FIGURE 13-2: A sample profit and loss spreadsheet.

Tip Calculate your hourly wage for each day that you trade. Simply take each day’s profit and divide it by the number of hours that you worked. That number, more than any other, can help you see whether it makes sense for you to keep trading or whether you’d be better off pursuing a different line of work. If you find that calculating the number daily is too stressful, try doing it monthly.

Keeping a trading diary

As part of your trading spreadsheet or in addition to it, you should track the reasons for every trade. Was the reason for the trade because of a signal from your system? Because of a hunch? Because you saw an opportunity that was too good to pass up?
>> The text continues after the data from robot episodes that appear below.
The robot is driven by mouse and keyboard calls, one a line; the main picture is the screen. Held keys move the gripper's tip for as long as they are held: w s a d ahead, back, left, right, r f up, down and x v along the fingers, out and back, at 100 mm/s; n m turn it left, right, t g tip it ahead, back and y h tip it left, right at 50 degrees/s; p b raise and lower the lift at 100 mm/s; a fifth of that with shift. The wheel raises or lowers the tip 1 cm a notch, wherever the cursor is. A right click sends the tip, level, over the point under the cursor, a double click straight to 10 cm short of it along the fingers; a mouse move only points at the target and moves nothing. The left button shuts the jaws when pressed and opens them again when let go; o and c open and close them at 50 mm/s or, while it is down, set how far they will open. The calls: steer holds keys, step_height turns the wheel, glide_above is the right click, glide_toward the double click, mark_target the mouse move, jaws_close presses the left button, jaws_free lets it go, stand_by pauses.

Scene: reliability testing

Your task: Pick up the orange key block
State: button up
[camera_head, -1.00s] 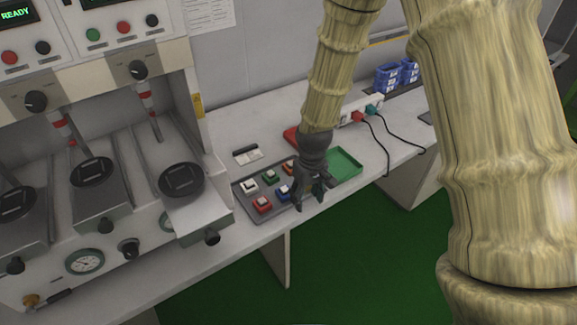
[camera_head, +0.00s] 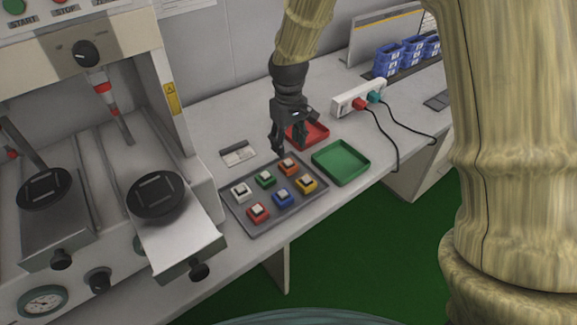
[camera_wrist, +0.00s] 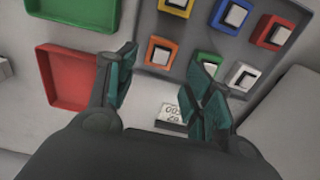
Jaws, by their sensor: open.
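The orange key block (camera_head: 288,166) has a pale top. My gripper (camera_head: 277,150) is open and empty above the tray's back edge, close to the orange block. In the wrist view the orange block (camera_wrist: 160,52) lies beyond and between the open fingers (camera_wrist: 163,80), apart from them.
The tray also holds white (camera_head: 240,192), red (camera_head: 258,212) and blue (camera_head: 283,197) blocks. A red tray (camera_head: 322,133) and a green tray (camera_head: 340,162) lie to the right. A power strip (camera_head: 345,101) with cables stands behind. A test machine (camera_head: 190,240) is at left.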

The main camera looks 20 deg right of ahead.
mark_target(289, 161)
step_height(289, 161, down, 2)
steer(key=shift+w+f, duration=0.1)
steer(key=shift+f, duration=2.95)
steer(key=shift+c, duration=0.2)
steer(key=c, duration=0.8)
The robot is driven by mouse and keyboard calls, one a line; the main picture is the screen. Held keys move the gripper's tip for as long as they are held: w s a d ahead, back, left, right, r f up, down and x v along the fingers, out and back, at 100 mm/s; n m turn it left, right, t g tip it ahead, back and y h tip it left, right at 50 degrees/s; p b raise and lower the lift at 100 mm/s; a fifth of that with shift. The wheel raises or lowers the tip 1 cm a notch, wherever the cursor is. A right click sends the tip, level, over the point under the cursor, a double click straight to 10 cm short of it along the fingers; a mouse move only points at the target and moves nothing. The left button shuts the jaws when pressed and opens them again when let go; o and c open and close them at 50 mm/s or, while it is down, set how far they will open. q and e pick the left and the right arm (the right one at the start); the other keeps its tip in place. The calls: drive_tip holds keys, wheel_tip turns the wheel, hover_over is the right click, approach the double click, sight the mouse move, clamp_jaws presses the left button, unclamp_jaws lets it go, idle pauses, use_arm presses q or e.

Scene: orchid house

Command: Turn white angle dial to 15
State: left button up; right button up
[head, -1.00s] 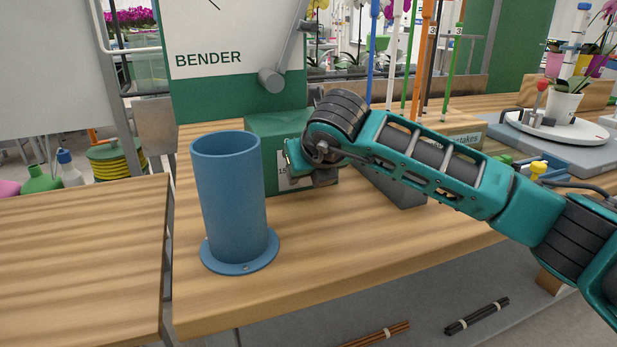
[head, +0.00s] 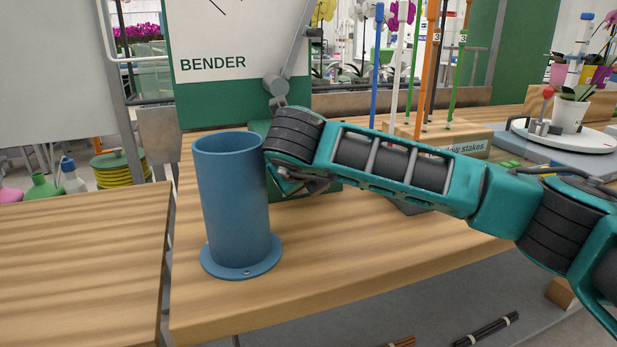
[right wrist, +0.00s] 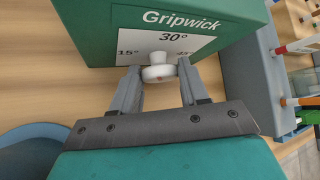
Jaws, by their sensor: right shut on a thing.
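The white angle dial (right wrist: 158,73) is on the face of the green Gripwick box (right wrist: 85,35), in front of a white scale plate marked 15°, 30° and 45°. In the right wrist view my right gripper (right wrist: 160,70) has a grey finger on each side of the dial and is shut on it. The dial's small upper knob stands below the 30° mark; its exact setting is hard to read. In the head view the green box (head: 259,127) is mostly behind my right arm, and the dial is hidden. My left gripper is not in view.
A blue flanged cylinder (head: 232,205) stands on the wooden bench (head: 330,265), close left of my right wrist. A bender board (head: 240,60) rises behind. Upright coloured stakes (head: 430,65) and a white turntable (head: 560,137) are to the right. The bench front is clear.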

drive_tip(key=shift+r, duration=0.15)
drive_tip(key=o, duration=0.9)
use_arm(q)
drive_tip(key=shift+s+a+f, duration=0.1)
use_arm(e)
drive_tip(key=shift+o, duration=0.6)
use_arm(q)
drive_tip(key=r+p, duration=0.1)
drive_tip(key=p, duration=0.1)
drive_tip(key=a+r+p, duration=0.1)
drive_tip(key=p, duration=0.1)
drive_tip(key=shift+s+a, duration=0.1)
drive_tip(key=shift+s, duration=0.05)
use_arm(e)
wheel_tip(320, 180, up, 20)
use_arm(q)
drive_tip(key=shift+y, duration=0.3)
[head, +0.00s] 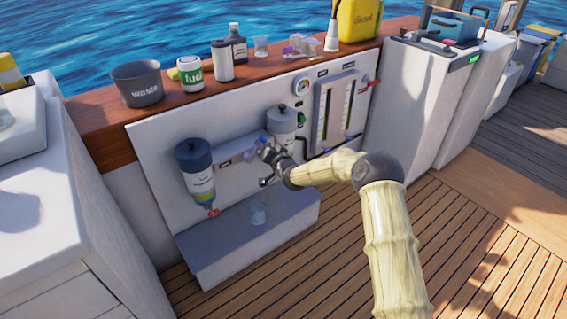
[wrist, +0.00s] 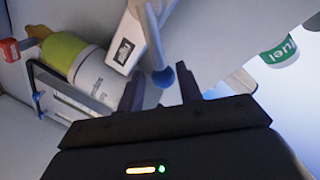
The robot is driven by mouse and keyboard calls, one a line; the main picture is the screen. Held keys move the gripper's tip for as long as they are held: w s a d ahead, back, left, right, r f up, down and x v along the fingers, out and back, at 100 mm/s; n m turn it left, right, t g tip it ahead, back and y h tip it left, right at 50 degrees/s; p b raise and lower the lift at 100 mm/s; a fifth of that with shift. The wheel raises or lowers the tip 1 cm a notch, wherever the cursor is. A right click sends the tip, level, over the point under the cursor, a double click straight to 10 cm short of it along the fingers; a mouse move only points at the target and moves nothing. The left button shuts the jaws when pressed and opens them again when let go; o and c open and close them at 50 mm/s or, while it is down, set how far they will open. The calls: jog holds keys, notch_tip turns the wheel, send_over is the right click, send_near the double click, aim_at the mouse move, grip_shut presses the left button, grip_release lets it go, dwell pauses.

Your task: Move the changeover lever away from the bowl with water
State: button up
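The changeover lever (wrist: 157,45) shows in the wrist view as a grey bar ending in a dark blue ball knob. My gripper (wrist: 161,88) is open, with a finger on each side of the knob and visible gaps. In the head view my gripper (head: 266,153) is at the panel between two filters and largely hides the lever. The left filter (head: 197,172) has a dark cap and a yellow-green bowl with a red drain below. The right filter (head: 282,122) has its lower part hidden. A yellow-green bowl (wrist: 64,50) shows in the wrist view. I cannot tell which bowl holds water.
A waste bucket (head: 137,85), fuel can (head: 190,74) and several bottles stand on the wooden ledge. A gauge panel (head: 336,108) is to the right. The deck in front is clear.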

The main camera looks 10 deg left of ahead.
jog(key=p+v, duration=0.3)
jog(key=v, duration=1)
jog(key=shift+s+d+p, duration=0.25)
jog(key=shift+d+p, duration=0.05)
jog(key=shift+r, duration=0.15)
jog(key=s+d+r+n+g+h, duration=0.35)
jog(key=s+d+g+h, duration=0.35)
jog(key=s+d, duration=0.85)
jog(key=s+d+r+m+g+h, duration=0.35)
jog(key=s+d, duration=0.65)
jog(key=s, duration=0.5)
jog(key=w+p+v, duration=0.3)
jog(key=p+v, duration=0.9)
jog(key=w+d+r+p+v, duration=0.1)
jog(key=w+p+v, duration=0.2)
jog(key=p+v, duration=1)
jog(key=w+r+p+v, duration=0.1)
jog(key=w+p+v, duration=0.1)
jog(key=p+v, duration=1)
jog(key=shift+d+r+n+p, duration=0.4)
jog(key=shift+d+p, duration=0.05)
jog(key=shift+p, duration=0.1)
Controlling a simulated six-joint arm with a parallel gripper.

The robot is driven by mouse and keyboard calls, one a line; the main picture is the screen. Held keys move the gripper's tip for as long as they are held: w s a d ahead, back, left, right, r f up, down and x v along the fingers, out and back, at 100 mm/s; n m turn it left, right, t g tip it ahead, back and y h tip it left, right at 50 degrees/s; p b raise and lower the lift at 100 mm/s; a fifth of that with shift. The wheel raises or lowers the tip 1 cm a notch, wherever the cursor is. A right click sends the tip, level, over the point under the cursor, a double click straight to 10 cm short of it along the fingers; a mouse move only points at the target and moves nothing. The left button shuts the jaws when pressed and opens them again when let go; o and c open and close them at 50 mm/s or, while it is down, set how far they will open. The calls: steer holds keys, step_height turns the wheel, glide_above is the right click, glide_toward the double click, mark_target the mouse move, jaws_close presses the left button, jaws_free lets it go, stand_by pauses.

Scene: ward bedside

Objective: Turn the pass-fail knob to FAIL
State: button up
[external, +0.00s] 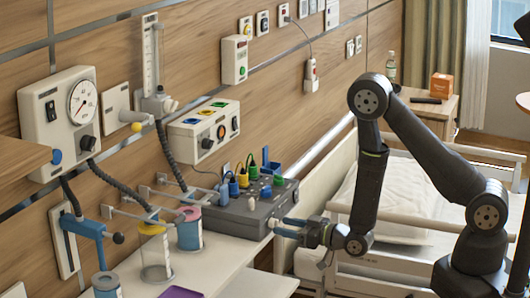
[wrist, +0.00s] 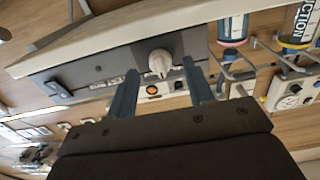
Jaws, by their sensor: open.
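The grey box (external: 240,221) with coloured plugs on top stands on the shelf, left of my gripper (external: 284,228) in the external view. In the wrist view, the box's dark front panel (wrist: 95,72) carries a pale pointed knob (wrist: 159,65). My gripper (wrist: 160,70) is open in the wrist view, with one blue-grey finger on each side of the knob. I cannot tell whether the fingers touch it or stop short of it. A small white label beside the knob is partly hidden by the left finger. Its words and the knob's setting are not readable.
Clear canisters with pink (external: 189,230) and yellow (external: 155,252) tops stand left of the box. A white wall unit with an orange button (external: 221,131) is behind it. The bed rail (external: 390,216) runs close behind my arm on the right.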

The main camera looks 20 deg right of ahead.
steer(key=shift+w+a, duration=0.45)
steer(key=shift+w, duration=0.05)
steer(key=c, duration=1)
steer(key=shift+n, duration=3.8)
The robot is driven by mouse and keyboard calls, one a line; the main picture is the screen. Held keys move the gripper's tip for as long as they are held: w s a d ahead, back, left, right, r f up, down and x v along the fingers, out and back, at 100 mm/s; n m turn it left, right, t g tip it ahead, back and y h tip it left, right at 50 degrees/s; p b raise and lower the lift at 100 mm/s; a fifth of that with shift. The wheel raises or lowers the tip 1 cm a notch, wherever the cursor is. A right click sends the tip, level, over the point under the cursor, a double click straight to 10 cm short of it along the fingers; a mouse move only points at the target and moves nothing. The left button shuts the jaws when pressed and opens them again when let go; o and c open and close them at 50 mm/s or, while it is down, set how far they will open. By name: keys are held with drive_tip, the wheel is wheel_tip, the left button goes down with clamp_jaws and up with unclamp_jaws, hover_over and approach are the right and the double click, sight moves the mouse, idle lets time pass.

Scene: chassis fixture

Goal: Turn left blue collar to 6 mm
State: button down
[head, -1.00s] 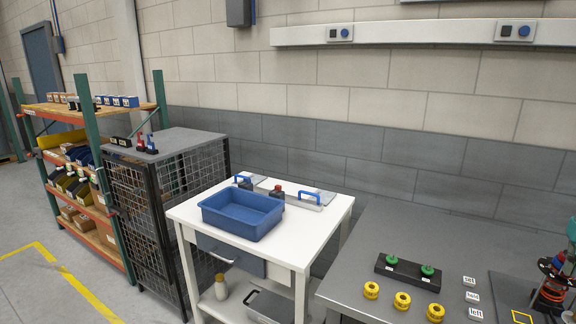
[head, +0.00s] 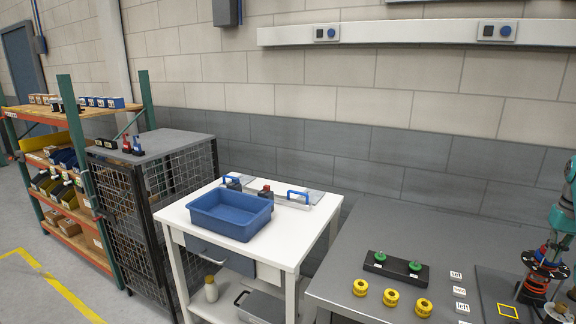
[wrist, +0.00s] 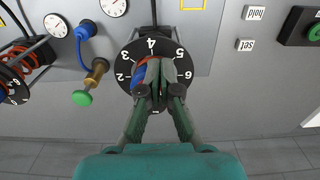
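In the wrist view a black dial plate (wrist: 127,63) with white numbers around its rim sits beneath my gripper (wrist: 157,72). A blue collar (wrist: 138,77) shows at the dial's middle, partly hidden by my grey fingers. The fingers reach over the collar and stand close together; whether they press on it is not clear. The "4" lies at the top of the plate in this view. No pointer mark on the collar is readable. In the head view the fixture (head: 542,269) with red coils and black discs stands at the right edge, with my arm beside it.
In the wrist view a second numbered dial with a red spring (wrist: 20,62), a green-knobbed brass valve (wrist: 88,87), a blue hose fitting (wrist: 86,30) and gauges (wrist: 57,25) lie close left.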

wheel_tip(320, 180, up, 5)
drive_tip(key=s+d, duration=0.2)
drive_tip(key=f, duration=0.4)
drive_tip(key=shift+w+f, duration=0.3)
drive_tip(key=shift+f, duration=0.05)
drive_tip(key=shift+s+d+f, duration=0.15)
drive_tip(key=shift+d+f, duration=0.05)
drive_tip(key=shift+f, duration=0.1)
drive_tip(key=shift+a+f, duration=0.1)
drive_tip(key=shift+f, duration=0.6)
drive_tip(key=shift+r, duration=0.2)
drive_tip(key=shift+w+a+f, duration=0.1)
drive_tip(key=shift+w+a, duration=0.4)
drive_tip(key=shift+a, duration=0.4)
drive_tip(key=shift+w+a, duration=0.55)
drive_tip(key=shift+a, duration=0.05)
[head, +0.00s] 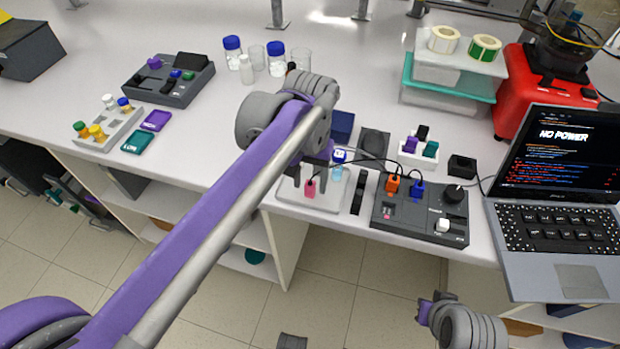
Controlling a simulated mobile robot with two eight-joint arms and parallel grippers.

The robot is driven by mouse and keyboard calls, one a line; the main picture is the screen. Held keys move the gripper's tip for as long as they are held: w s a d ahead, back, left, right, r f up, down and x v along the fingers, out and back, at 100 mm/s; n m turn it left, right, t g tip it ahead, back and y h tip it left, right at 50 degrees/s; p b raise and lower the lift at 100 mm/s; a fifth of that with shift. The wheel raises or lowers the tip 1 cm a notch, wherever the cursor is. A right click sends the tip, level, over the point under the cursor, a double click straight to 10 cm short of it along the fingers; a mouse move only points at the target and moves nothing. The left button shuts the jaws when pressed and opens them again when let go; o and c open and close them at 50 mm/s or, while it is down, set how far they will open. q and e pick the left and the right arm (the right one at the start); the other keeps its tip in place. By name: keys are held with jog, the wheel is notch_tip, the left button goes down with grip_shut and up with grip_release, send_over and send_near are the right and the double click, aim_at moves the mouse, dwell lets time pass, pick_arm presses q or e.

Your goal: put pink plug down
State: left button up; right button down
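The pink plug (310,189) is upright at the white tray-like platform (328,207) near the bench's front edge. A dark cable runs from it to the right. My left gripper (308,172) is just above the plug, pointing down, its dark fingers apart on either side of the plug's top. I see no finger closed on the plug; the arm hides part of this area. My right gripper (432,306) is low at the bottom right, in front of the bench and far from the plug; its fingers are too unclear to judge.
A grey control box (419,212) with orange (392,184) and blue (417,190) plugs stands right of the platform. A laptop (556,190) reads "NO POWER". A black strip (358,192) lies between platform and box. Bottles (276,60) stand behind my left arm.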

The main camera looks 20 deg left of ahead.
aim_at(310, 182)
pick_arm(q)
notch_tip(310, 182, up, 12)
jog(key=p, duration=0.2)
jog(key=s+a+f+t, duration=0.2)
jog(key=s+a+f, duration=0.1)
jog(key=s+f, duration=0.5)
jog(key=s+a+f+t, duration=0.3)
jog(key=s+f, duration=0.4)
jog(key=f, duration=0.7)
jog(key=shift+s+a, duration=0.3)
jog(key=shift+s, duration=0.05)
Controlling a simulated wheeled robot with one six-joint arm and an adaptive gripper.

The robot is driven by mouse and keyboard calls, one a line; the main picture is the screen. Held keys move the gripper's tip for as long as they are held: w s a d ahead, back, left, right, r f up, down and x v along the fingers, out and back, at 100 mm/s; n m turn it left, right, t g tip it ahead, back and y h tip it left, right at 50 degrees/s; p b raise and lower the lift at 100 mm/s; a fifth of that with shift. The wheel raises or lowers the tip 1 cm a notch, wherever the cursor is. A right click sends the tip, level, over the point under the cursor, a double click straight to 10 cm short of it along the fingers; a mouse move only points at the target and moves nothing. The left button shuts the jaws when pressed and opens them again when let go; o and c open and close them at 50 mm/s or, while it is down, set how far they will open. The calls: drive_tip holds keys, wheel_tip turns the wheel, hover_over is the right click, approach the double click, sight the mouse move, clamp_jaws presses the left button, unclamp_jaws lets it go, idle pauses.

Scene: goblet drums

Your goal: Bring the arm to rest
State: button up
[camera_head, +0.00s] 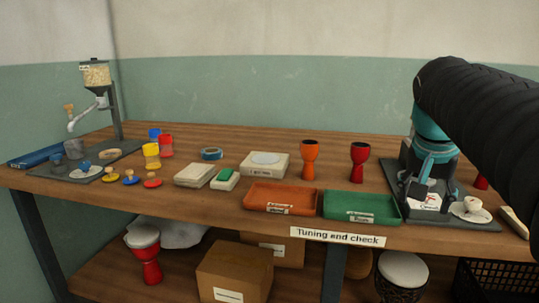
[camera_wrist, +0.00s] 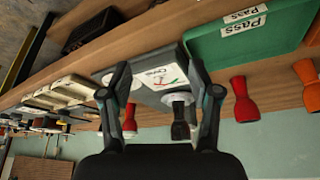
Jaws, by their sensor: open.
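My gripper (camera_head: 430,190) is at the right of the table, pointing down over a dark grey plate (camera_head: 470,222). In the wrist view my gripper (camera_wrist: 157,78) has its two fingers spread apart with nothing held between them. A white card (camera_wrist: 158,76) with print lies on the plate below the fingers; it also shows in the head view (camera_head: 427,203). A dark goblet drum (camera_wrist: 180,125) shows between the fingers, beyond the card. My black sleeved arm hides part of the table's right end.
A green tray (camera_head: 362,216) and an orange tray (camera_head: 280,210) lie left of my gripper. A red goblet drum (camera_head: 359,162) and an orange one (camera_head: 310,159) stand behind them. A dispenser (camera_head: 96,75) stands far left.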

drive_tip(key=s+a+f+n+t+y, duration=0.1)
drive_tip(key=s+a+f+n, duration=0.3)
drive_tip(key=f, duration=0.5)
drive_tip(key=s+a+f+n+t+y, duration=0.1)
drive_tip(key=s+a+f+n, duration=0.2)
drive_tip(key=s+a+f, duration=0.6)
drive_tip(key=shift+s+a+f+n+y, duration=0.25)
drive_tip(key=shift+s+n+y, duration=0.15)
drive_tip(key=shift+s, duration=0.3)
Also track how the trade worked out. Is your trading system giving off good signals? Are you following them? Are your hunches so good that maybe your system needs to be refined? Are you missing good trades because you are following your gut and not the data in front of you?

Remember Over time, some trading systems stop working because too many people figure them out. If you can watch for that, you can tweak your system as you go. The big guys do this, too; the downside of the high-frequency, algorithmic trading that so many hedge funds use is that the algorithms have to be rewritten all the time.

A trading diary gives you information to systematically assess your trading. Start by writing down why you are making a particular trade. Do this when you make the trade. (If you wait until later, you’ll forget, and you’ll change your logic to suit your needs. That’s just what people do, you know?) Enter the information in a spreadsheet, jot something quick on a piece of scratch paper, or keep a notebook dedicated to your trading. Your recording system doesn’t have to be fancy, as long as you take the time to make the notes that you can refer to.

Tip Some traders create a form and make copies of it and then keep a stack on hand so that they can easily fill them out during the day. They even create predetermined indicators that match their strategies and that they can check off or circle. At the end of the day, they collect their diary sheets into a three-ring binder that they can refer back to when the time comes to evaluate their trading strategy and their performance.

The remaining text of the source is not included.